* FY pretax up 103 percent to 301 million shillings
* Turnover up 8 percent to 4 billion shillings
* Earnings per share 0.68 shillings vs 0.35
NAIROBI, March 22 (Reuters) - Kenyan tyre maker Sameer forecast strong profits this year after full-year profit more than doubled in 2012 on a combination of higher sales, lower financing and raw material costs.
Pretax profit jumped 103 percent to 301 million shillings ($3.5 million) and the company on Friday predicted even better results this year after a broadly peaceful election earlier this month.
The company also said it expected increased sales within the five-member East African Community trade bloc.

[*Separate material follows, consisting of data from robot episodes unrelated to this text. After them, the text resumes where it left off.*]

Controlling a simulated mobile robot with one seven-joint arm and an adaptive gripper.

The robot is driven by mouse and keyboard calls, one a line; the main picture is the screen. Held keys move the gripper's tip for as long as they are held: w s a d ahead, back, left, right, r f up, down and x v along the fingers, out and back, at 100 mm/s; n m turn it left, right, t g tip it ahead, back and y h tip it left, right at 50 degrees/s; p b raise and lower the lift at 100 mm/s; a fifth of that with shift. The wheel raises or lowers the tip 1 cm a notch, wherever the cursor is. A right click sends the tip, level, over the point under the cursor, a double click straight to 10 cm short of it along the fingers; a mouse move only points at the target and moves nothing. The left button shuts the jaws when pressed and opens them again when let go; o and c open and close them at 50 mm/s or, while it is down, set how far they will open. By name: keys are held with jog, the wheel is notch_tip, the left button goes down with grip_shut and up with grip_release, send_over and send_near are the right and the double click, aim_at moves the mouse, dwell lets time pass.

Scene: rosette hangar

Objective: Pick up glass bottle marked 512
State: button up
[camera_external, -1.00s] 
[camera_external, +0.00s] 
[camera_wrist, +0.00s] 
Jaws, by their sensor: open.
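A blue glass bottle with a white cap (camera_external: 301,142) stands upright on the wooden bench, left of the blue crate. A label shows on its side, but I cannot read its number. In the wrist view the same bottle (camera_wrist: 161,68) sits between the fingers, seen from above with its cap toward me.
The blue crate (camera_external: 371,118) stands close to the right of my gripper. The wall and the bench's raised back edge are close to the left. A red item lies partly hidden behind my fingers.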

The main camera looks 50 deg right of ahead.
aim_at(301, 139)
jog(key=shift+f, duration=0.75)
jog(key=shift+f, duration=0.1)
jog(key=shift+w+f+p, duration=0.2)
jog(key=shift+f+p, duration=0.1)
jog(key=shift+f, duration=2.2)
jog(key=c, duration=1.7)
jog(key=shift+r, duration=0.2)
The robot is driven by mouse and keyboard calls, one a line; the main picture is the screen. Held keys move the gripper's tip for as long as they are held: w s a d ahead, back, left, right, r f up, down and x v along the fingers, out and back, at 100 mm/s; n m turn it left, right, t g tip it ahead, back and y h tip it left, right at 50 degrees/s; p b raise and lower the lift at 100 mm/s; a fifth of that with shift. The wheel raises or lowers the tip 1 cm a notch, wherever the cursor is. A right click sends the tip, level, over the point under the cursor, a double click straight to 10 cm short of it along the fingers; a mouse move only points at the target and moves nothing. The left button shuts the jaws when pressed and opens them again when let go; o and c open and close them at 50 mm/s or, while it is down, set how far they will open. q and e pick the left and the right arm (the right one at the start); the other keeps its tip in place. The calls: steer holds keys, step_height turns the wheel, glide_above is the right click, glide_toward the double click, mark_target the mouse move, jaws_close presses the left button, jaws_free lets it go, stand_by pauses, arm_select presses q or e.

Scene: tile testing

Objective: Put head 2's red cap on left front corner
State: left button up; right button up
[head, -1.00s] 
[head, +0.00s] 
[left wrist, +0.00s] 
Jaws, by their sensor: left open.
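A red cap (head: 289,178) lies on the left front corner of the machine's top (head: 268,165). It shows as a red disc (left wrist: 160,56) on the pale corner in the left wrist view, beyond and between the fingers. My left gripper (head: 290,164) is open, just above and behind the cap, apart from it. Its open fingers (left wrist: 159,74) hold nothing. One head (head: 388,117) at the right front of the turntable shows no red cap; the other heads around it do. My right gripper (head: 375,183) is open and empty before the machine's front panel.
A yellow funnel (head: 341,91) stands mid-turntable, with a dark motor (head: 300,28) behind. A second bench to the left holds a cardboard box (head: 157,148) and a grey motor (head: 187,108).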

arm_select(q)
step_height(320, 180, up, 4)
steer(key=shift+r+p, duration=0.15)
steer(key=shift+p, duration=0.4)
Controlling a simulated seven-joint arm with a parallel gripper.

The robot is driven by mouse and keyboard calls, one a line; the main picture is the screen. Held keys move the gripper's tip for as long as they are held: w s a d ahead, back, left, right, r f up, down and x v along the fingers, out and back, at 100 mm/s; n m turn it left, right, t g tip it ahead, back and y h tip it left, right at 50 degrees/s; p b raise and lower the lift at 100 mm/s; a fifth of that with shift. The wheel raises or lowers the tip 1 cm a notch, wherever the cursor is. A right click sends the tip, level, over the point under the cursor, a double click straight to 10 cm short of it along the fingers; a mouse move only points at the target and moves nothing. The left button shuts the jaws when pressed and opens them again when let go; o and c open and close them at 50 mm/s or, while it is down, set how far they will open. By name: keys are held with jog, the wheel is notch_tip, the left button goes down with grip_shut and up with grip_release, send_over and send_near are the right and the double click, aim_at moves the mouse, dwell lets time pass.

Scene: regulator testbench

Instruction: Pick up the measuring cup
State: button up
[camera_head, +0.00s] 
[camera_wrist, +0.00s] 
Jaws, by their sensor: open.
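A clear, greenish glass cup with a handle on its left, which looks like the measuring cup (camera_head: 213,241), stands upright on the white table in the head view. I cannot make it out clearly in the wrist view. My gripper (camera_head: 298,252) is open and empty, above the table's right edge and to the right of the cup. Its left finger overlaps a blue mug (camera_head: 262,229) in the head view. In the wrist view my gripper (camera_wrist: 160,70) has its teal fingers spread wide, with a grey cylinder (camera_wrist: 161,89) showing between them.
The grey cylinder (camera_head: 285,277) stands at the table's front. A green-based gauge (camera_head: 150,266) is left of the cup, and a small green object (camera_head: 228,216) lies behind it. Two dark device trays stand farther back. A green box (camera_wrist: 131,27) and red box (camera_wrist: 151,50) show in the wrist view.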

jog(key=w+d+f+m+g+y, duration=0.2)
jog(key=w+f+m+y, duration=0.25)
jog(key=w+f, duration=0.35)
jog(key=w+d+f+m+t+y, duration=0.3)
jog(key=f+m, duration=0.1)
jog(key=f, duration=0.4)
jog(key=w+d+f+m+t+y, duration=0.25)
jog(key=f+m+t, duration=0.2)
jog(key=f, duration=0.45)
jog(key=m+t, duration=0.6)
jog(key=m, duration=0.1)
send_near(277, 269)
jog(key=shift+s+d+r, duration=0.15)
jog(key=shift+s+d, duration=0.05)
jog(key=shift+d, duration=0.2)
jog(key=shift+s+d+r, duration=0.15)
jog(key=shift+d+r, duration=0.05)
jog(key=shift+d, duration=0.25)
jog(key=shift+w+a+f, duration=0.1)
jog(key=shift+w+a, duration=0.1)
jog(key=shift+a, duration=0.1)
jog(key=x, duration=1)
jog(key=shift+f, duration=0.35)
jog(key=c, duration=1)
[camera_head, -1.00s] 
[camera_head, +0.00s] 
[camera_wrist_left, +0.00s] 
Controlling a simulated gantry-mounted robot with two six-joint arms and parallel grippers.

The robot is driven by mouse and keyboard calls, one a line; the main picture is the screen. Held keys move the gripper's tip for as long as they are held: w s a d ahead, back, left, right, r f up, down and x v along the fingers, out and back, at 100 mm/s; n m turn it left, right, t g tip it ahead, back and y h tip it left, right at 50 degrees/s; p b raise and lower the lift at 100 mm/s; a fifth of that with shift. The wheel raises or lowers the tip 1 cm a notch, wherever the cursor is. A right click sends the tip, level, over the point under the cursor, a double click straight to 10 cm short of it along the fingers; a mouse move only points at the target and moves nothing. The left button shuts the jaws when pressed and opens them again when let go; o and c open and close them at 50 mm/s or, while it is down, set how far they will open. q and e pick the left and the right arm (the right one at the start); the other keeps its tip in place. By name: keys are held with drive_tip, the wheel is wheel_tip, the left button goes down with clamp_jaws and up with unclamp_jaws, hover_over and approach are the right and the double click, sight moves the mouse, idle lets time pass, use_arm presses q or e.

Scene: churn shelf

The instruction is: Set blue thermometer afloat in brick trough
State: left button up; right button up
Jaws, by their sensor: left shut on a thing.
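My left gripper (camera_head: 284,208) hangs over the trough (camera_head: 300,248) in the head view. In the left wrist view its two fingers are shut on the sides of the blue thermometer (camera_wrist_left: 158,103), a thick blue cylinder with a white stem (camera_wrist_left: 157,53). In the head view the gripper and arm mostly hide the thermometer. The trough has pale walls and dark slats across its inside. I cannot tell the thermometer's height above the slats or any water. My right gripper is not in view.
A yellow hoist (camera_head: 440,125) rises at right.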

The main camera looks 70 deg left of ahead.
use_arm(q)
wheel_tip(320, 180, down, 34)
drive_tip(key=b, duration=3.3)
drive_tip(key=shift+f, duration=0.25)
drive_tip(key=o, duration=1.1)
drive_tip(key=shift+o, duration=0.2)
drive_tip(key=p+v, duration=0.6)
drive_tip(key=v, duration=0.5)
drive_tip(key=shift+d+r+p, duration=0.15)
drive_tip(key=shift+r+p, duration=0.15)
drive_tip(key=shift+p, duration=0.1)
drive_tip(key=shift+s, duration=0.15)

But Sameer cautioned it faced significant pressure from cheap imported tyres.
“In 2012 we continued to experience significant upward pressure on our energy costs, but this was largely offset by a 10 percent reduction in the cost of imported raw material inputs ... and a largely stable U.S. dollar/Kenya shilling exchange rate,” Sameer said in a statement.
The company’s shares rose as much as 3 percent before paring gains to trade 0.9 percent lower at 5.40 shillings by 0950 GMT, driven lower by profit taking, said Brenda Kithinji, an analyst at Standard Investment Bank.
“Its probably someone who was trying to get out at a favourable price,” said Kithinji.
Sameer said its net finance costs fell to 34 million shillings from 112 million in 2011.
Turnover rose 8 percent to 4 billion shillings, while earnings per share rose to 0.68 shillings from 0.35.
Sameer said it would pay a final dividend of 0.25 shillings a share.